▸ **Rows**:

+++

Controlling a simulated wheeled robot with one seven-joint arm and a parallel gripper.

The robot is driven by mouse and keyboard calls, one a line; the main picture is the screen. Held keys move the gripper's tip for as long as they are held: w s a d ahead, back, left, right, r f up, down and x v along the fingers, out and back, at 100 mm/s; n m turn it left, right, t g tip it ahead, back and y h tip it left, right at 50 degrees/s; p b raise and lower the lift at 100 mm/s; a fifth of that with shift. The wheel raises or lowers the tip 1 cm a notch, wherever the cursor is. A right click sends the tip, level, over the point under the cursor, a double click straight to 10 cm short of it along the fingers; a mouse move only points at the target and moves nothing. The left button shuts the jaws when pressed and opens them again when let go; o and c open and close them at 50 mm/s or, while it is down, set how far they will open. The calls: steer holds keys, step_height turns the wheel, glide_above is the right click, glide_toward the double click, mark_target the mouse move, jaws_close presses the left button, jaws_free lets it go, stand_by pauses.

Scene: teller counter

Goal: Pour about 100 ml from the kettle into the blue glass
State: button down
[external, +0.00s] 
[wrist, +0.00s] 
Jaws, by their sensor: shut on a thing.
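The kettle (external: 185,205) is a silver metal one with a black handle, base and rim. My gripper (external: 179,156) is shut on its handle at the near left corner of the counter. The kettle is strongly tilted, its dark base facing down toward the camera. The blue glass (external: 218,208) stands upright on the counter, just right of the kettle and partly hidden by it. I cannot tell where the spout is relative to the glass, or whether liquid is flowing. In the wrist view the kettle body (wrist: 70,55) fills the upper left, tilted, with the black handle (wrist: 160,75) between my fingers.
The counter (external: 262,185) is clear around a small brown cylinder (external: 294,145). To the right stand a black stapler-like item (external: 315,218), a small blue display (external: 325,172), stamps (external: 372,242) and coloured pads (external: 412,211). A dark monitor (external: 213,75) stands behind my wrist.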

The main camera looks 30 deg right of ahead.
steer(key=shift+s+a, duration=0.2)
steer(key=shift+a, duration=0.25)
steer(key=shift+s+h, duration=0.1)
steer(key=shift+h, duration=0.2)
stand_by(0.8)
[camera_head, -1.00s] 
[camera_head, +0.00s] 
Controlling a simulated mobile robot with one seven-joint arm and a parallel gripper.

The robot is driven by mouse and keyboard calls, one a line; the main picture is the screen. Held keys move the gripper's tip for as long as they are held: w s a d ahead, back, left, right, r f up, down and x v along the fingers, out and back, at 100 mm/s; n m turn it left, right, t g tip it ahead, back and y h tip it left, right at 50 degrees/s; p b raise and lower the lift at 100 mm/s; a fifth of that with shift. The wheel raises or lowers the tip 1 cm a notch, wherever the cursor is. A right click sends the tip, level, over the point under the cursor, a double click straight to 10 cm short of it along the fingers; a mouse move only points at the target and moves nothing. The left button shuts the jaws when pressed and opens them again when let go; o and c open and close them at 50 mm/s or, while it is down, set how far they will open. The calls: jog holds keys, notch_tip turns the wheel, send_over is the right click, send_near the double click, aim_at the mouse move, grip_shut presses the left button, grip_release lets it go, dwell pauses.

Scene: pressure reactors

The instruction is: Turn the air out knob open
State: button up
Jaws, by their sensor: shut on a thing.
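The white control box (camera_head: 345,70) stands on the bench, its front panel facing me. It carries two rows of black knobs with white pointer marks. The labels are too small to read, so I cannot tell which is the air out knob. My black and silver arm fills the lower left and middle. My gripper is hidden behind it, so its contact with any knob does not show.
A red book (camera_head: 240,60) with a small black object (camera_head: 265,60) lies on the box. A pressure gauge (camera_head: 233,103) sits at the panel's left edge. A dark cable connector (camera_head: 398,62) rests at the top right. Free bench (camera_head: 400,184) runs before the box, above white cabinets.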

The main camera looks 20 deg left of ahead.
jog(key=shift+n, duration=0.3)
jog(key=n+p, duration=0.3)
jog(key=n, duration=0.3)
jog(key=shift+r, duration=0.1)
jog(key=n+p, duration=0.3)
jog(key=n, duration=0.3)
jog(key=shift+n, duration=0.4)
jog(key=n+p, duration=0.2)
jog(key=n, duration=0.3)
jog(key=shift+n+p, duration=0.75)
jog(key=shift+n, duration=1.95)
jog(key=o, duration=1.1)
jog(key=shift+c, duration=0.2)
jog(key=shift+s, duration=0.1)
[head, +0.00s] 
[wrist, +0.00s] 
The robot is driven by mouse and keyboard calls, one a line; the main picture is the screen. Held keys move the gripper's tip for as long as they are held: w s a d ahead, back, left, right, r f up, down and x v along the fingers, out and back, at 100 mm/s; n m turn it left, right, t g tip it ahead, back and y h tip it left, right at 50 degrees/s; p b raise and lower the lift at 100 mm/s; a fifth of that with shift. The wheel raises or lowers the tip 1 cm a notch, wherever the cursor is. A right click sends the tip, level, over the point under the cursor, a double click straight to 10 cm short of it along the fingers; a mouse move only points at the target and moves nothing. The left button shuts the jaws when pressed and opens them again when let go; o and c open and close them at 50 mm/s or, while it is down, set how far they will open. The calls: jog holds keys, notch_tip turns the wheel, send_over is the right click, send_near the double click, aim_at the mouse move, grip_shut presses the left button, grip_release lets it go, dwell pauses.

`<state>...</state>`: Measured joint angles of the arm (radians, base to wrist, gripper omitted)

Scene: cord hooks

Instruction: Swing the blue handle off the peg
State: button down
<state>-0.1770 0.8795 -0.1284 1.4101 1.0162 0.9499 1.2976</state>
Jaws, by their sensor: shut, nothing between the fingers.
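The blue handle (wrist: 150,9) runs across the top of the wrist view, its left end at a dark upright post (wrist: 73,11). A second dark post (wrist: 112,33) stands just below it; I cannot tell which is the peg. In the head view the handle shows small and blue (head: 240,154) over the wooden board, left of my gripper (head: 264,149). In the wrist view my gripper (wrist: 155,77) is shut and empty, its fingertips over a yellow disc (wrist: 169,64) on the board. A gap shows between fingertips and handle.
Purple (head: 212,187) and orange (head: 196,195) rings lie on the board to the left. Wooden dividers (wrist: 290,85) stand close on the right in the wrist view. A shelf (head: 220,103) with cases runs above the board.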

+++

▸ **Given task**:
Set down the entries verbatim, leaving none out.

▸ **In response**:
Controlling a simulated wheeled robot with one seven-joint arm and a parallel gripper.

The robot is driven by mouse and keyboard calls, one a line; the main picture is the screen. Held keys move the gripper's tip for as long as they are held: w s a d ahead, back, left, right, r f up, down and x v along the fingers, out and back, at 100 mm/s; n m turn it left, right, t g tip it ahead, back and y h tip it left, right at 50 degrees/s; p b raise and lower the lift at 100 mm/s; a fifth of that with shift. The wheel raises or lowers the tip 1 cm a notch, wherever the cursor is. A right click sends the tip, level, over the point under the cursor, a double click straight to 10 cm short of it along the fingers; a mouse move only points at the target and moves nothing. The left button shuts the jaws when pressed and opens them again when let go; o and c open and close them at 50 mm/s or, while it is down, set how far they will open. The calls: steer holds keys, step_height turns the wheel, glide_above is the right click, glide_toward the double click, mark_target the mouse move, jaws_close presses the left button, jaws_free lets it go, stand_by pauses.

Scene: teller counter

Goal: Pour about 100 ml from the kettle into the blue glass
State: button down
[external, +0.00s] 
[wrist, +0.00s] 
Jaws, by their sensor: shut on a thing.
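The kettle (external: 185,205) is a silver metal one with a black handle, base and rim. My gripper (external: 179,156) is shut on its handle at the near left corner of the counter. The kettle is strongly tilted, its dark base facing down toward the camera. The blue glass (external: 218,208) stands upright on the counter, just right of the kettle and partly hidden by it. I cannot tell where the spout is relative to the glass, or whether liquid is flowing. In the wrist view the kettle body (wrist: 70,55) fills the upper left, tilted, with the black handle (wrist: 160,75) between my fingers.
The counter (external: 262,185) is clear around a small brown cylinder (external: 294,145). To the right stand a black stapler-like item (external: 315,218), a small blue display (external: 325,172), stamps (external: 372,242) and coloured pads (external: 412,211). A dark monitor (external: 213,75) stands behind my wrist.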

The main camera looks 30 deg right of ahead.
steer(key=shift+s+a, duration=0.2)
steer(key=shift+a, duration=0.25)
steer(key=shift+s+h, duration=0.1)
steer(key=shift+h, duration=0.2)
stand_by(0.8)
[camera_head, -1.00s] 
[camera_head, +0.00s] 
Controlling a simulated mobile robot with one seven-joint arm and a parallel gripper.

The robot is driven by mouse and keyboard calls, one a line; the main picture is the screen. Held keys move the gripper's tip for as long as they are held: w s a d ahead, back, left, right, r f up, down and x v along the fingers, out and back, at 100 mm/s; n m turn it left, right, t g tip it ahead, back and y h tip it left, right at 50 degrees/s; p b raise and lower the lift at 100 mm/s; a fifth of that with shift. The wheel raises or lowers the tip 1 cm a notch, wherever the cursor is. A right click sends the tip, level, over the point under the cursor, a double click straight to 10 cm short of it along the fingers; a mouse move only points at the target and moves nothing. The left button shuts the jaws when pressed and opens them again when let go; o and c open and close them at 50 mm/s or, while it is down, set how far they will open. The calls: jog holds keys, notch_tip turns the wheel, send_over is the right click, send_near the double click, aim_at the mouse move, grip_shut presses the left button, grip_release lets it go, dwell pauses.

Scene: pressure reactors

The instruction is: Turn the air out knob open
State: button up
Jaws, by their sensor: shut on a thing.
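The white control box (camera_head: 345,70) stands on the bench, its front panel facing me. It carries two rows of black knobs with white pointer marks. The labels are too small to read, so I cannot tell which is the air out knob. My black and silver arm fills the lower left and middle. My gripper is hidden behind it, so its contact with any knob does not show.
A red book (camera_head: 240,60) with a small black object (camera_head: 265,60) lies on the box. A pressure gauge (camera_head: 233,103) sits at the panel's left edge. A dark cable connector (camera_head: 398,62) rests at the top right. Free bench (camera_head: 400,184) runs before the box, above white cabinets.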

The main camera looks 20 deg left of ahead.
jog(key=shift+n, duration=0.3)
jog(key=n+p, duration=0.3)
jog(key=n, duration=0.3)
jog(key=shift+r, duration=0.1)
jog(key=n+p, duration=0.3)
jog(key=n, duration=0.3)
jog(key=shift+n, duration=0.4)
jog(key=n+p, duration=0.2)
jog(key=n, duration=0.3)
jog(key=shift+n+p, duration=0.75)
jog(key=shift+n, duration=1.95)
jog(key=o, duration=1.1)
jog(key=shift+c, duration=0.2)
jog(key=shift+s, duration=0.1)
[head, +0.00s] 
[wrist, +0.00s] 
The robot is driven by mouse and keyboard calls, one a line; the main picture is the screen. Held keys move the gripper's tip for as long as they are held: w s a d ahead, back, left, right, r f up, down and x v along the fingers, out and back, at 100 mm/s; n m turn it left, right, t g tip it ahead, back and y h tip it left, right at 50 degrees/s; p b raise and lower the lift at 100 mm/s; a fifth of that with shift. The wheel raises or lowers the tip 1 cm a notch, wherever the cursor is. A right click sends the tip, level, over the point under the cursor, a double click straight to 10 cm short of it along the fingers; a mouse move only points at the target and moves nothing. The left button shuts the jaws when pressed and opens them again when let go; o and c open and close them at 50 mm/s or, while it is down, set how far they will open. The calls: jog holds keys, notch_tip turns the wheel, send_over is the right click, send_near the double click, aim_at the mouse move, grip_shut presses the left button, grip_release lets it go, dwell pauses.

`<state>...</state>`: Measured joint angles of the arm (radians, base to wrist, gripper omitted)

Scene: cord hooks

Instruction: Swing the blue handle off the peg
State: button down
<state>-0.1770 0.8795 -0.1284 1.4101 1.0162 0.9499 1.2976</state>
Jaws, by their sensor: shut, nothing between the fingers.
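The blue handle (wrist: 150,9) runs across the top of the wrist view, its left end at a dark upright post (wrist: 73,11). A second dark post (wrist: 112,33) stands just below it; I cannot tell which is the peg. In the head view the handle shows small and blue (head: 240,154) over the wooden board, left of my gripper (head: 264,149). In the wrist view my gripper (wrist: 155,77) is shut and empty, its fingertips over a yellow disc (wrist: 169,64) on the board. A gap shows between fingertips and handle.
Purple (head: 212,187) and orange (head: 196,195) rings lie on the board to the left. Wooden dividers (wrist: 290,85) stand close on the right in the wrist view. A shelf (head: 220,103) with cases runs above the board.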

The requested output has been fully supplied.